大阪府/第7回大都市制度(特別区設置)協議会

 維新の辻委員の冒頭の意見表明は素晴らしいので全文を掲載します。

(辻(淳)委員)
大阪維新の会の辻でございます。委員間協議に先立ち、特別区素案に関する我が会派の意見を申し述べます。
大阪は長らく狭隘な土地において関西圏の広域機能が集中してきました。もはや大阪市域ではおさまり切らずに府域にまで大きく拡張してきた実態経済ですが、それに行政の枠組みが追いついておらず、非効率な行政運営が続いてきました。大阪府大阪市がそれぞれに都市戦略を決定したがゆえに、大阪の方向性は一向に定まらず、本来西日本のリーダー、経済の中心地として担うはずであった副首都機能を担うことができませんでした。それどころか、長きにわたり大阪府庁、市役所のそれぞれを過剰に意識した非効率な投資により府民、市民の財産は大きく毀損され続けることになりました。広域自治体基礎自治体の役割分担ができていれば、二重行政の投資ロスにより市民の多くの財産が毀損されることもなかったのです。加えて、予算編成権を持たない区行政においては、区民の税金であるにもかかわらず、区民が使い道を決めることができませんでした。人口270万人を抱える巨大過ぎる市役所機能のもと、市役所全体が住民自治からかけ離れたところで巨大な税投資の行方を決定し、それがゆえに住民自治とは大きく乖離した市役所自治が横行することになりました。予算編成権を持つ市長が住民から遠く離れていたがゆえに、住民による税のチェック機能が十分に機能しなかったことは、結果的に二重行政の投資ロスにつながるところです。大阪全体で大規模事業が最適化されていれば無駄な投資が無く、もっと大阪の成長や住民サービスの充実に財源が回せていたと思います。
 今から約65年前、1953年12月18日、大阪府議会において大阪産業都建設に関する決議文が採択されています。この決議文には、大阪府一円の行政を総合的に統一運営することは、大都市問題を解決し、住民の負担を軽減、その福利を増進すると記載されています。
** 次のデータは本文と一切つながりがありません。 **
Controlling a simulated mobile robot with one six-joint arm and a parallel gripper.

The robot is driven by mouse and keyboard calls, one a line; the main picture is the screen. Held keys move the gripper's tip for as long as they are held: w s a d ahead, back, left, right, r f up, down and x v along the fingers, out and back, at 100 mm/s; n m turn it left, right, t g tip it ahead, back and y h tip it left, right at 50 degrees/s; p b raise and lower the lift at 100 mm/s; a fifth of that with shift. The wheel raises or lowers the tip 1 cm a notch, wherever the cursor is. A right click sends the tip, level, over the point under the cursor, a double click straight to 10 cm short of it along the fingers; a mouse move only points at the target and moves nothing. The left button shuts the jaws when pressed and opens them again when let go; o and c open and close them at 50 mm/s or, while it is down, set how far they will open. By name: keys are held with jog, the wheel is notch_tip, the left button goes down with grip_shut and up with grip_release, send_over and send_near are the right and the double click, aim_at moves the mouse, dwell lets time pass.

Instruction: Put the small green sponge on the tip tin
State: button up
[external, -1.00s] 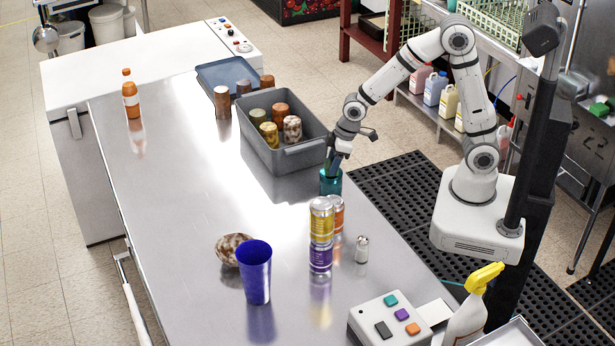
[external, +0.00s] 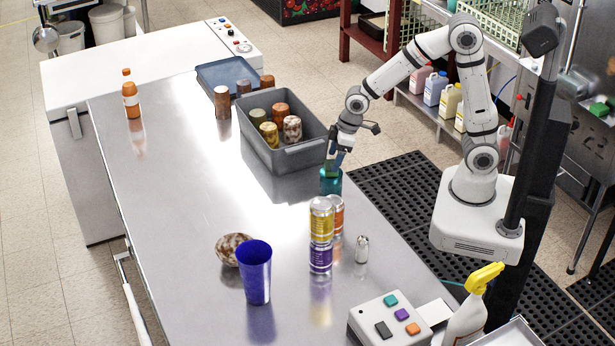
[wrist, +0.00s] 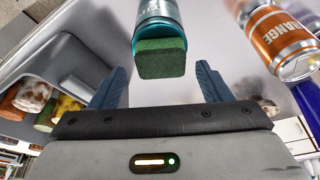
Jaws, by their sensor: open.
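The small green sponge (wrist: 162,60) shows in the wrist view as a dark green block at the mouth of a teal cylindrical tin (wrist: 158,14). It covers part of the opening and seems to rest on the rim. In the external view the teal tin (external: 330,184) stands upright on the steel counter, in front of the grey bin. My gripper (external: 338,160) is just above the tin, pointing down. In the wrist view its two blue fingers are spread wide, with clear gaps to the sponge on both sides. The sponge is hard to make out in the external view.
A grey bin (external: 290,160) with several cans stands close behind the tin. A yellow can (external: 321,220) on a purple can (external: 320,257), an orange can (external: 337,214) and a shaker (external: 362,249) stand in front.

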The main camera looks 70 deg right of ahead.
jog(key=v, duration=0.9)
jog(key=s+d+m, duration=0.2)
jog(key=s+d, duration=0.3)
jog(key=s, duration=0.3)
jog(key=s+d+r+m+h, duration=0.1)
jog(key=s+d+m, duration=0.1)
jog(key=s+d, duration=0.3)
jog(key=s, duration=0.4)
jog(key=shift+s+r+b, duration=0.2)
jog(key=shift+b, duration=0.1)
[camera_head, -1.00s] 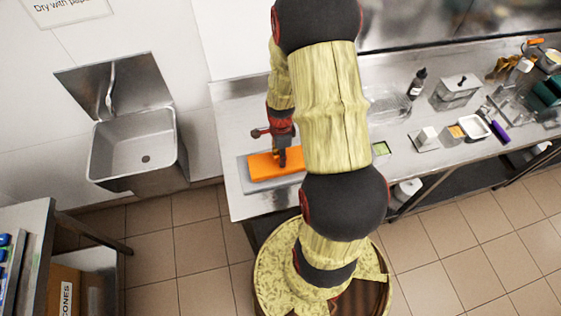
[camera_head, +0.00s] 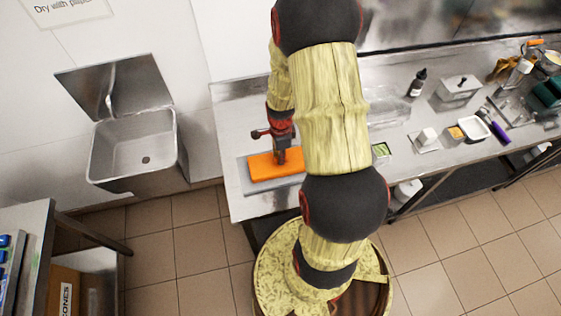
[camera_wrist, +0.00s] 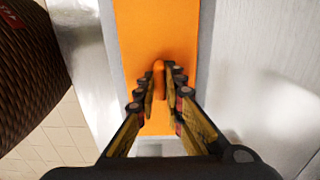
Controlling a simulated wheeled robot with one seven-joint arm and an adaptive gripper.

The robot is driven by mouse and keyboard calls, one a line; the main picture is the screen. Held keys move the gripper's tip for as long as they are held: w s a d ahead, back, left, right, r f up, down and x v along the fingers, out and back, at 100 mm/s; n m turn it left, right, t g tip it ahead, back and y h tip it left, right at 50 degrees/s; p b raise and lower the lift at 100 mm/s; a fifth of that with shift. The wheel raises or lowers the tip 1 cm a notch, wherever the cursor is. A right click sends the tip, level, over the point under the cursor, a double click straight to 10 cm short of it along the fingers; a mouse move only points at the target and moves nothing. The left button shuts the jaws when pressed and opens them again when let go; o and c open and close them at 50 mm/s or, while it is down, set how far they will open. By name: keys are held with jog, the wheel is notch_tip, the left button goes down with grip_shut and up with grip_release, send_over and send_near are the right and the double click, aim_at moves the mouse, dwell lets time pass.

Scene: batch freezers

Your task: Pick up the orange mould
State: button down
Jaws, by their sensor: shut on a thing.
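The orange mould (camera_head: 262,168) is a flat orange slab near the left front end of the steel table. It lies over a grey mat or tray (camera_head: 246,183); I cannot tell whether it touches it. In the wrist view the mould (camera_wrist: 157,30) fills the top middle, with a raised orange grip between my fingers. My gripper (camera_wrist: 159,92) points down at the mould and its fingers are shut on that raised part. In the head view my gripper (camera_head: 281,157) is at the mould's right part and partly hides it.
A steel sink (camera_head: 135,150) stands left of the table. To the right on the table are a small green-filled tray (camera_head: 381,150), a white dish (camera_head: 473,128), a dark bottle (camera_head: 417,83) and a steel box (camera_head: 456,91). My own arm hides the table's middle.

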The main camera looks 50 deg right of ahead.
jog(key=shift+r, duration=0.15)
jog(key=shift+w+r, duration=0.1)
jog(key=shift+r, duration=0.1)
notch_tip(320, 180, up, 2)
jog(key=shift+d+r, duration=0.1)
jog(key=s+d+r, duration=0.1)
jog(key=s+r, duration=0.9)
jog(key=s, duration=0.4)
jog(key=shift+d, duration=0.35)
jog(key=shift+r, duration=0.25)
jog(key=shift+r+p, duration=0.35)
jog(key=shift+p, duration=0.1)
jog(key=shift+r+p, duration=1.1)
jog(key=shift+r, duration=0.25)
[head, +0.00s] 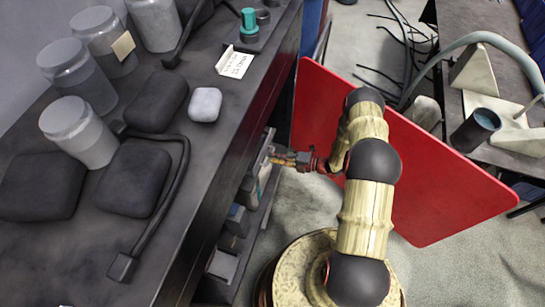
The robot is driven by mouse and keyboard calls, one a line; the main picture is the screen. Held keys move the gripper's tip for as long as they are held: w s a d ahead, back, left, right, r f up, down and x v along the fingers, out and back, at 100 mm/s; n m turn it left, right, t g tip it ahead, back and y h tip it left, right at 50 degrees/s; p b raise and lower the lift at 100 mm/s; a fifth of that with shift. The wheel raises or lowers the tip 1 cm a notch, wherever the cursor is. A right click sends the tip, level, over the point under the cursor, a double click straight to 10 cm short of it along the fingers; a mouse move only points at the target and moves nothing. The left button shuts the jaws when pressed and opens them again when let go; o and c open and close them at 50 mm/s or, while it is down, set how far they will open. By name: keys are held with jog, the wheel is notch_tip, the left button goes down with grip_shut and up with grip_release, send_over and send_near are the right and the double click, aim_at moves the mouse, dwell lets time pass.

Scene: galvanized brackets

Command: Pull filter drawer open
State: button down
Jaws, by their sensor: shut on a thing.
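My gripper (279,157) is at the front of the dark counter, below its top edge, reached in from the right. It is shut on a small part at the front of what looks like the filter drawer (265,148), a narrow pale-edged unit under the counter. The jaws and arm hide part of it, and the grip is too small to see in detail. How far the drawer stands out cannot be told.
A large red panel (455,205) stands out from the counter (225,130) behind my arm. Boxes (222,265) sit below. A bench (490,150) is at right.

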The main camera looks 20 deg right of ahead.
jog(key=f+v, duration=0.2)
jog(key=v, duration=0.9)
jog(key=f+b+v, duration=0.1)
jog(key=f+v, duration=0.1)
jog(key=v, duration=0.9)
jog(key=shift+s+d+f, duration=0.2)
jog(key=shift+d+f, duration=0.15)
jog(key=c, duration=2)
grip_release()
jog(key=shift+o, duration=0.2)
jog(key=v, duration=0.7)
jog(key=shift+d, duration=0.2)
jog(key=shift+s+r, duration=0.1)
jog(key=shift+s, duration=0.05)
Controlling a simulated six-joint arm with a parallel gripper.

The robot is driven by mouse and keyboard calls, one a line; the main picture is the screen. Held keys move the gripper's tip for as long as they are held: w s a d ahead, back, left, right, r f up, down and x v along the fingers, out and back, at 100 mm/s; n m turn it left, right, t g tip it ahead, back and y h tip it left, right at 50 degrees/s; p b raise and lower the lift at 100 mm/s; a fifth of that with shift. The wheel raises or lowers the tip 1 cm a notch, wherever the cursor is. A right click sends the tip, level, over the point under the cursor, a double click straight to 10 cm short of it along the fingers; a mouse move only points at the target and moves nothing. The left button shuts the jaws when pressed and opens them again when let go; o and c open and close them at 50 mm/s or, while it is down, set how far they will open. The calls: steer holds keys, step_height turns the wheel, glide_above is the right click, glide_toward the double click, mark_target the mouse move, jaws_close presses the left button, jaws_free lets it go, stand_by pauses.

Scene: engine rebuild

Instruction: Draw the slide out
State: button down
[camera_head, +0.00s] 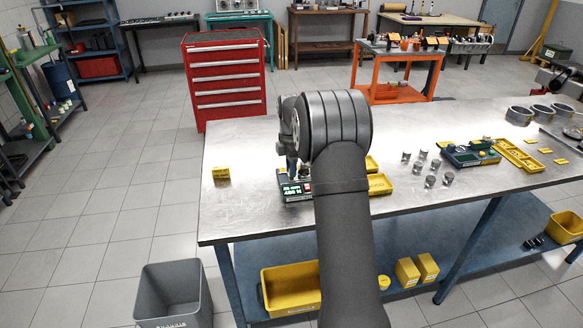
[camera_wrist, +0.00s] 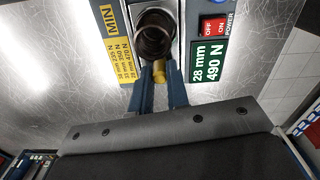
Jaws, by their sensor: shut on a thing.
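The tester, a green-labelled device (camera_head: 296,192), stands on the steel bench, partly hidden by my arm in the head view. In the wrist view its green display (camera_wrist: 209,60) reads 28 mm, 490 N. A coiled spring (camera_wrist: 154,38) sits upright in the metal-edged opening between the yellow MIN label (camera_wrist: 118,45) and the display. A small yellow knob (camera_wrist: 159,66) is at the near side of the spring. My gripper (camera_wrist: 159,73) has its blue fingers shut on this knob, one on each side. The slide's body is hard to make out beneath the spring.
A small yellow block (camera_head: 221,174) lies left of the tester. A yellow tray (camera_head: 379,184) is just right of my arm. Several metal cylinders (camera_head: 430,181) stand farther right, near a green tray (camera_head: 470,158). The bench's left front is clear.

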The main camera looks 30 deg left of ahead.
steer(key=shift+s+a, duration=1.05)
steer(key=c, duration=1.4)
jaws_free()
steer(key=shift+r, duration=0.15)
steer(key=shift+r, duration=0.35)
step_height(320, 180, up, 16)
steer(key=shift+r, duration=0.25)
府と市の広域行政を一元化し、大都市問題の解決を目指すことは65年前の大阪府議会にて決議されたものです。以降、再三にわたり大阪における府市における二重行政の弊害については、会派を問わず問題提起がされ続けてきました。
 そして、2015年、住民投票が行われ、僅差での否決となり、都構想の対案であった大阪会議が実施されることになりました。ところが、この「話し合いで解決」は全く機能せず、大阪が抱える二重行政、投資ロスリスクは依然大きく残ることとなりました。その後、2015年秋、知事・市長のダブル選挙で信を問い、二重行政を解決せよとの民意を得て、さらに議会での承認を受けて、今、再度、法定協議会で議論が進むことになりました。全て民主的な方法にのっとりこれまで協議は進んでおります。
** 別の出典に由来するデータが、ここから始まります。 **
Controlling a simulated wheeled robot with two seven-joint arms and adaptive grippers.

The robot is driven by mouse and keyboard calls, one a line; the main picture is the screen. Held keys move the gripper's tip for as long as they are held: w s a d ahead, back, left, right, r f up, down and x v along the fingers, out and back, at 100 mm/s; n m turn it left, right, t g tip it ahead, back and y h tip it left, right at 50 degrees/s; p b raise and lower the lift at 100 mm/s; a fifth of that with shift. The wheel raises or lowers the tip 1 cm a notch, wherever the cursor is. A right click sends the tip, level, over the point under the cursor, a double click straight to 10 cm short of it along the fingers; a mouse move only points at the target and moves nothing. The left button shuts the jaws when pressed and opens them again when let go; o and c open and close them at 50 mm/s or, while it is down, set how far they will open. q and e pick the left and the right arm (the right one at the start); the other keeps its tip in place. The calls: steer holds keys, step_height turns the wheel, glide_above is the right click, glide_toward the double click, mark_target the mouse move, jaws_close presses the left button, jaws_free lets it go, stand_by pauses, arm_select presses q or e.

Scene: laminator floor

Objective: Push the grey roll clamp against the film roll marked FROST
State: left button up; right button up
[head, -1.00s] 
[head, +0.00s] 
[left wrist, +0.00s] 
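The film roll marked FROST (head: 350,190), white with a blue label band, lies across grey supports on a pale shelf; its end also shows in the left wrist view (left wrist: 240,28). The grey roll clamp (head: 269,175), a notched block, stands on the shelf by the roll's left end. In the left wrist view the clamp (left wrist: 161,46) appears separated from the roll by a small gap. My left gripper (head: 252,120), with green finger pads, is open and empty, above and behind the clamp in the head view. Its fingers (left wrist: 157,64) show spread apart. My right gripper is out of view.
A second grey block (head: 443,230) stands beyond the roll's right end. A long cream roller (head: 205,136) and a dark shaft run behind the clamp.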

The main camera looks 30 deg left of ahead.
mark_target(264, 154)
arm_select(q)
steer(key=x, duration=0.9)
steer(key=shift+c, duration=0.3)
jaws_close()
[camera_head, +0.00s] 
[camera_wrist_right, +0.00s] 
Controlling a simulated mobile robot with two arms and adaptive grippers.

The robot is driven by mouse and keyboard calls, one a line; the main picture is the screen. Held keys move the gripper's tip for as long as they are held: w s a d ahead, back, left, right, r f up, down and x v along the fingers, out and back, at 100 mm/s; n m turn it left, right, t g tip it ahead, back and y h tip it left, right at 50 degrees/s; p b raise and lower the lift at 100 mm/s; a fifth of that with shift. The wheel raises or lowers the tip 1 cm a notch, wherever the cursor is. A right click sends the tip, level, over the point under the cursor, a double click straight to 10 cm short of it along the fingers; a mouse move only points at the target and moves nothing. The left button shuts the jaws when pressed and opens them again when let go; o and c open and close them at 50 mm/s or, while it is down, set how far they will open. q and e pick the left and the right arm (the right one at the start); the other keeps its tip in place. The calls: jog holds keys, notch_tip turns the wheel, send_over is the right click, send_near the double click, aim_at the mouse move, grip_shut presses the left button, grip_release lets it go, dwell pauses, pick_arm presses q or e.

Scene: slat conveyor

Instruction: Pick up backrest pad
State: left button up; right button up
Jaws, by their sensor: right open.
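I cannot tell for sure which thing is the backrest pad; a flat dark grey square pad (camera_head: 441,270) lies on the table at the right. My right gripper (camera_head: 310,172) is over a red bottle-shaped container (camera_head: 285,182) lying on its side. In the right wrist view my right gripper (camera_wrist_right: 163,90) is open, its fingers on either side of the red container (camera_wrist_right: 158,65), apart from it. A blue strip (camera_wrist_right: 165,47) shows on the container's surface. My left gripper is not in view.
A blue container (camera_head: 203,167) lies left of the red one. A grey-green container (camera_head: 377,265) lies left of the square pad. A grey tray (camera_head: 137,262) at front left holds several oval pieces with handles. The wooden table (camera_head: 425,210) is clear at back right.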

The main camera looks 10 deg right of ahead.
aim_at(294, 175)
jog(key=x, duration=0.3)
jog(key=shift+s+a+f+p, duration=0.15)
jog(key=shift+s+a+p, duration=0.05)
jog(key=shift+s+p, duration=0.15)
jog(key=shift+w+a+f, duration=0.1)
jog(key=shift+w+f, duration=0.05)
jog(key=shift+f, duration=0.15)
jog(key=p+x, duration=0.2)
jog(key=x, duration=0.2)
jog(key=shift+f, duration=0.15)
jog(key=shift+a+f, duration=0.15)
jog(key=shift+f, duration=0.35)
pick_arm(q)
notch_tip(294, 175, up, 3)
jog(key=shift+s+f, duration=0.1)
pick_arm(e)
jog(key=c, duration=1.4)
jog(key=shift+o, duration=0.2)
 大阪府大阪市再編の大きな目的の一つが、広域行政の一元化です。西日本経済の中心地として、大阪のこの強い都市戦略が実現します。現在、同一の会派から知事・市長が選出されるという非常にまれなケースのもと、府政、市政運営が続いております。人間関係のみの綱渡りではあるものの、知事・市長間の意思決定の統一を行ったここ数年の大阪の成長は目覚ましいものがあります。昨年1年間に大阪府内を訪れた訪日外国人、インバウンドは過去最高の約1,111万人になりました。来阪外国人数が1,000万人を超えるのは初めてのことです。これも大阪観光局の共同設置といった府市における統一した取組みが形になってきたものです。客室稼働率についてもこの5年間で68%から83%へと、15%も伸びています。景気全体の動きを見ると、大阪では着実に回復傾向にあり、民間の設備投資の回復や住宅投資、さらには個人消費が持ち直してきているとともに、雇用は増加傾向にあります。この5年間で平均4万人以上の雇用の創出があり、有効求人倍率も5年前の0.65から1.38へと大幅に上昇しております。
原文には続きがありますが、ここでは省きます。